I have continuous uniform distribution $Uniform$ ~ $[-3, 3]$. And I want to calculate $\mathbb E(5 - 3X) - D(2 - X)$. But I am getting conflicting results:
First solution $$\mathbb E(5 - 3X) - D(2 - X) = \mathbb E(5 - 3X) - \mathbb E((2-X)^2) + \mathbb E^2(2-X) = \mathbb E(5) - \mathbb E(3X) - [\mathbb E(4) - \mathbb E(4X) + \mathbb E(X^2)] + [\mathbb E(2) - \mathbb E(X)]^2 = 5 - 3\mathbb E(X) - 4 + 4\mathbb E(X) - \mathbb E(X^2) + 4 - 4\mathbb E(X) + \mathbb E^2(X) = 5 + \mathbb E(X) = 5$$
Second solution $$\mathbb E(5 - 3X) - D(2 - X) = \mathbb E(5) - \mathbb E(3X) - D(X) = 5 - 3 \cdot0 - 3 = 2$$
I used the linearity of the expectation and the fact that $\mathbb E(X) = \frac{-3 + 3}{2} = 0$.
I can't understand what the error is.
The second calculation is correct. The first is incorrect.

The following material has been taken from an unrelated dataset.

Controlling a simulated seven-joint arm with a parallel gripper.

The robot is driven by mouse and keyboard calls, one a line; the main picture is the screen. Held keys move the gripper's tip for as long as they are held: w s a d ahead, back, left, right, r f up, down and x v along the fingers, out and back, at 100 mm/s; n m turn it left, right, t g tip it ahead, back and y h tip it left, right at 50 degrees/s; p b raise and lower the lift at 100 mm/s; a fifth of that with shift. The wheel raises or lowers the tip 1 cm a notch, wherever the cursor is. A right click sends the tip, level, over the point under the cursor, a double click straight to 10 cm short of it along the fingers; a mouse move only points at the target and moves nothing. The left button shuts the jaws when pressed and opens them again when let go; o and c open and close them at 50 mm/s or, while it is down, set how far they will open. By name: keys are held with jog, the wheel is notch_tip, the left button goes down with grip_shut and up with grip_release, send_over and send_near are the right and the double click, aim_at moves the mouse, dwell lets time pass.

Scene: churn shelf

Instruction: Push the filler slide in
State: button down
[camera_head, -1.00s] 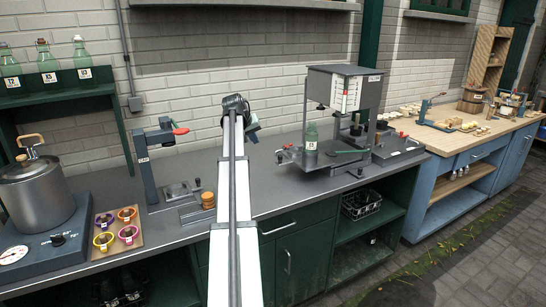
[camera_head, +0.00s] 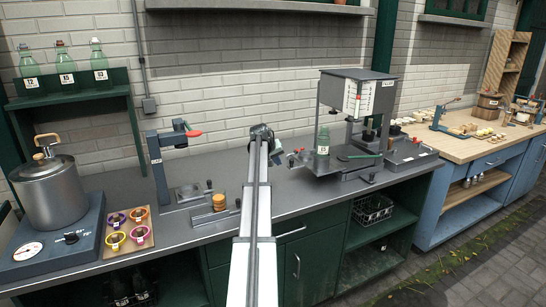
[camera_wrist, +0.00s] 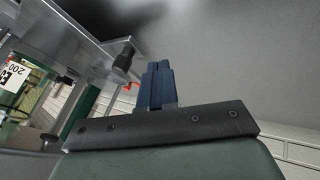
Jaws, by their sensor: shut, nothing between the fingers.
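The filler (camera_head: 352,95) is a grey stand with a box-shaped top and a white scale, on the grey counter. Its slide (camera_head: 318,165) is a low plate at the base, with a clear green bottle (camera_head: 323,140) upright at its left part. A red knob (camera_head: 298,150) shows at the slide's left end. My gripper (camera_head: 276,155) is left of the slide, close to the red knob; I cannot tell whether they touch. In the wrist view my gripper (camera_wrist: 158,68) has its dark blue fingers together and empty. The filler's underside and a black nozzle (camera_wrist: 124,60) show beside it.
A bench press (camera_head: 160,165) with a red handle, a tray of coloured cups (camera_head: 127,232) and a metal pot (camera_head: 50,190) stand left of my arm. A wooden-topped bench (camera_head: 455,145) is at the right.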

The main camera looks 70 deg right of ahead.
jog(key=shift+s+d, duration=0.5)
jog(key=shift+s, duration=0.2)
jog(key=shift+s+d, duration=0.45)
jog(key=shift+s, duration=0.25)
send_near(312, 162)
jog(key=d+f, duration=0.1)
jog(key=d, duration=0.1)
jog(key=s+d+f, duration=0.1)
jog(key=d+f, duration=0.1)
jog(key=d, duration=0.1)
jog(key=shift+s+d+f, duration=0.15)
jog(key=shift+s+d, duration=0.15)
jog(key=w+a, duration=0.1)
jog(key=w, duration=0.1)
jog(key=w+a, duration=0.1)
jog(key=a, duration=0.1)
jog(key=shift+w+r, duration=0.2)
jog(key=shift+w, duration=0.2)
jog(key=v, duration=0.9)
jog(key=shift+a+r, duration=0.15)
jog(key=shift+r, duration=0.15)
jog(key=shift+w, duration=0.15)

It should be instead $$\begin{align} \operatorname{E}[5-3X] - \operatorname{Var}[2-X] &= \operatorname{E}[5 - 3X] - \operatorname{E}[(2-X)^2] + \operatorname{E}^2[2-X] \\ &= \operatorname{E}[5] - \operatorname{E}[3X] - \operatorname{E}[4 - 4X + X^2] + (\operatorname{E}[2] - \operatorname{E}[X])^2 \\ &= 5 - 3 \operatorname{E}[X] - 4 + 4\operatorname{E}[X] - \operatorname{E}[X^2] + (2 - 0)^2 \\ &= 5 - 4 - \operatorname{E}[X^2] + 4 \\ &= 5 - \operatorname{E}[X^2]. \end{align}$$
But what is $\operatorname{E}[X^2]$? It is certainly not $0$. It is $$\operatorname{E}[X^2] = \int_{x=-3}^3 x^2 \cdot \frac{1}{6} \, dx = \left[\frac{x^3}{18}\right]_{x=-3}^3 = \frac{2(27)}{18} = 3.$$ Thus the result is $5 - 3 = 2$, same as with the second method.